Lentil Curry with Marmite
Have you ever made a curry with marmite? I love marmite as you may know and thought I should give it a go. It turned out quite well if I may say so. I made this dal curry almost like I would a Dal Makhani - a rich North Indian lentil and bean curry - but since I'm not hot about red and black-eyed beans, I used green lentils.
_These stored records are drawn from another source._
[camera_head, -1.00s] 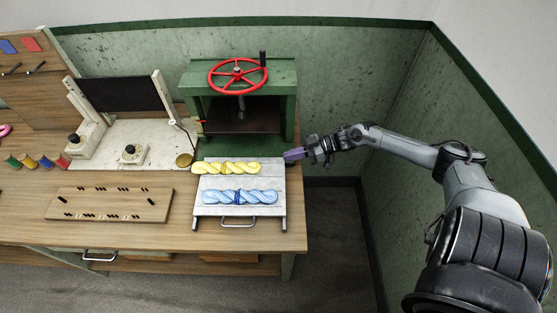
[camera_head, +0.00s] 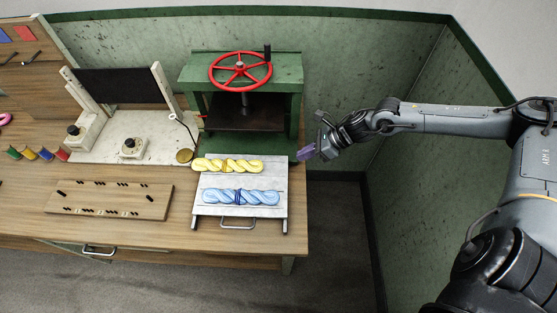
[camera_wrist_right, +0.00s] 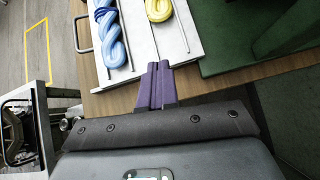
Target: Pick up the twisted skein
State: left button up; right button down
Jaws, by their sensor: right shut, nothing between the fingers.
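Two twisted skeins lie on a pale metal tray (camera_head: 210,208) on the bench. The yellow skein (camera_head: 227,166) lies along the tray's back edge. The light blue skein (camera_head: 240,197), with a darker tie at its middle, lies nearer the front. My right gripper (camera_head: 306,153) is right of the tray, beside the press, apart from both skeins. In the right wrist view its purple fingers (camera_wrist_right: 157,82) are together and empty, pointing toward the tray. That view also shows part of the blue skein (camera_wrist_right: 110,38) and the yellow skein (camera_wrist_right: 160,10). My left gripper is not in view.
A green press with a red handwheel (camera_head: 240,71) stands right behind the tray. A wooden peg board (camera_head: 110,200) lies left of it. A white unit with a dark panel (camera_head: 120,88) and several colored spools stand farther left.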

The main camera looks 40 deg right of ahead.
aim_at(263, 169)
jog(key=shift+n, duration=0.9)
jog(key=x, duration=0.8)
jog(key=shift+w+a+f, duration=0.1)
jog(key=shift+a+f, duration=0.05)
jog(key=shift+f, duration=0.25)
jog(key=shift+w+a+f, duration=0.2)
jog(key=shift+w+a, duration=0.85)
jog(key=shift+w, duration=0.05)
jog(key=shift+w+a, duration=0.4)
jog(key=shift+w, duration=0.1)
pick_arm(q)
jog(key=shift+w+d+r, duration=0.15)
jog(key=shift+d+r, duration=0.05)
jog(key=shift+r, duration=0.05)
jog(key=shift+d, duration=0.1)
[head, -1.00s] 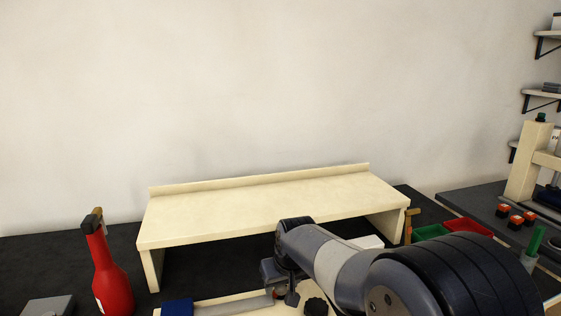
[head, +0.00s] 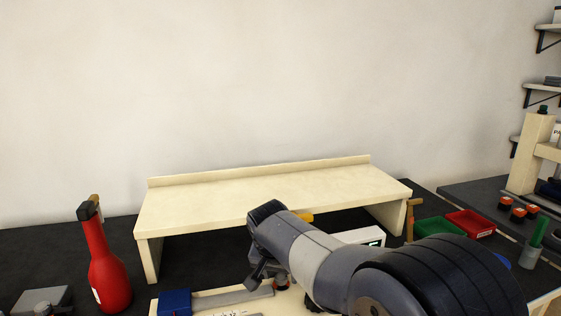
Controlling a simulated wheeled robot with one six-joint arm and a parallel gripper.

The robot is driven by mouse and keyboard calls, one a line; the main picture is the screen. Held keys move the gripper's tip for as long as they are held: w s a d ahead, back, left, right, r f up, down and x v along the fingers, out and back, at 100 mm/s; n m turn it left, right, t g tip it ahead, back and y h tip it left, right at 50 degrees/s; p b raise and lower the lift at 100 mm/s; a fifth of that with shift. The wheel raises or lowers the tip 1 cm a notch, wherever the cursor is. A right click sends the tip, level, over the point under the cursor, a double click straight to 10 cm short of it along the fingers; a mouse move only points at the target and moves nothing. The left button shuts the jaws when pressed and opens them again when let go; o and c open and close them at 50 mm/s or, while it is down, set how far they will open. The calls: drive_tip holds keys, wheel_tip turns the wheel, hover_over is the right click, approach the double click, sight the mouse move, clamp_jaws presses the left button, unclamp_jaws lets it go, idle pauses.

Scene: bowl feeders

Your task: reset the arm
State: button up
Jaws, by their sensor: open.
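My arm reaches in from the lower right in the head view, with its wrist in front of the wooden riser shelf. My gripper (head: 261,274) points down below the wrist, small and partly hidden by the arm. It is open, and I see nothing held in it. It is above the pale board (head: 210,302) on the bench, close to a grey bar with a blue block (head: 174,302) at its left end. I cannot tell how high it is above them.
The riser shelf (head: 270,196) stands behind the arm, its top bare. A red bottle (head: 108,268) stands at left. A green bin (head: 433,229) and a red bin (head: 470,224) are at right, near a grey cup (head: 530,257). A white device (head: 362,238) is under the shelf.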

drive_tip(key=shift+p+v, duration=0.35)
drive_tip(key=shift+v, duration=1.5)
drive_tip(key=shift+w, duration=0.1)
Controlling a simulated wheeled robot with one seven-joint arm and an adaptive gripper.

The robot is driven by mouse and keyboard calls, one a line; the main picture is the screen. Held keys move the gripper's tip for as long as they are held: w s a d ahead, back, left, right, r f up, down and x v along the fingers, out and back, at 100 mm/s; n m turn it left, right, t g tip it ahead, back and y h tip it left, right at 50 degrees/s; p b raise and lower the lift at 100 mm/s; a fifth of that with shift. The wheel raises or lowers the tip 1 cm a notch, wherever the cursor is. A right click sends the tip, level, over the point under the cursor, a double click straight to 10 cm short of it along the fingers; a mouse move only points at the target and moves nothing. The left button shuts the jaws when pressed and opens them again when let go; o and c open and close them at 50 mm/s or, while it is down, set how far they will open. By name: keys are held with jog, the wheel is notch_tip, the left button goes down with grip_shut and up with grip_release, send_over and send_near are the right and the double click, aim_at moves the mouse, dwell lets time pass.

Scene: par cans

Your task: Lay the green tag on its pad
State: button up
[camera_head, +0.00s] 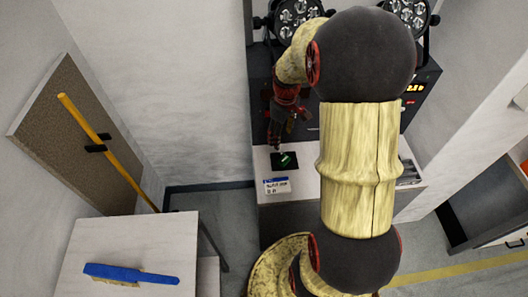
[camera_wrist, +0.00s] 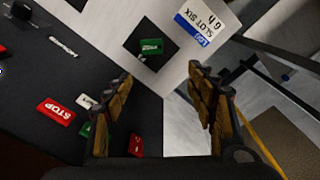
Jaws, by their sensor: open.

Lentil and Vegetable Curry :
400g-can organic whole Green Lentils
2 Potatoes (cubed)
1 large Carrot (sliced into small chunks)
A few hard-boiled Eggs
1 Onion (chopped)
2 Tbsp Ginger-Garlic paste
1 Tsp Cumin seeds1/2 Tsp Fenugreek seeds
1/2 Tsp Mustard seeds
1 Tsp ground Turmeric
2 Star anises
1 big fresh Red Chilli (sliced)
1 Chilli padi or 1 Tsp red Chilli powder
2 Tsp Garam Masala
6-8 Cherry Tomatoes (chopped)
6-8 Curry leaves
1 Tsp Marmite dissolved in 1 cup hot water
300ml full cream Milk
Salt to taste
Fresh Coriander leaves
Heat up some butter in a reasonably deep non-stick frying pan and fry the onions, ginger-garlic paste and spices till fragrant. Add the chilli, curry leaves, potatoes and carrots. Mix in the lentils. I used canned organic lentils to spare myself the soaking and long cooking time. If not using potatoes and carrots, double the amount of lentils used.
Add the tomatoes and pour in the marmite broth. Mix well, cover and leave to simmer for 10-15 minutes.
Stir in the garam masala followed by the milk and peeled hard-boiled eggs. Leave to simmer for another 20 minutes.
Add salt to taste and stir in the cream. Simmer for another 10-15 minutes.
Garnish with coriander leaves and serve hot, warm or even cold. Goes well with Basmati rice or chapatis.